#### [WHAT YOU NEED TO DO]
Find the line containing "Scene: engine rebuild", then output it and every line after it through the end of the listing below, exactly as written.
____
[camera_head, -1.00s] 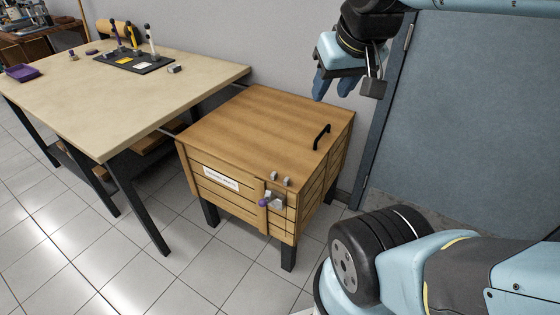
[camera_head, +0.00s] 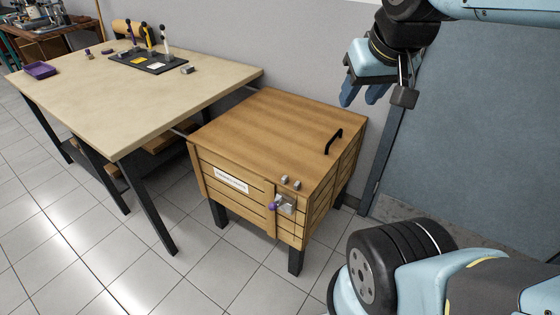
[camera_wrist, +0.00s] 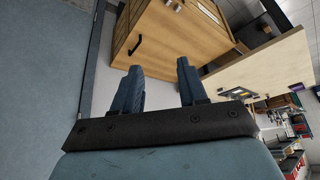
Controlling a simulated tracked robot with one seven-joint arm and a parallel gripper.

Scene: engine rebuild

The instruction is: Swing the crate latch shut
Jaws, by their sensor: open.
____
#### [RESPONSE]
Scene: engine rebuild

The instruction is: Swing the crate latch shut
Jaws, by their sensor: open.

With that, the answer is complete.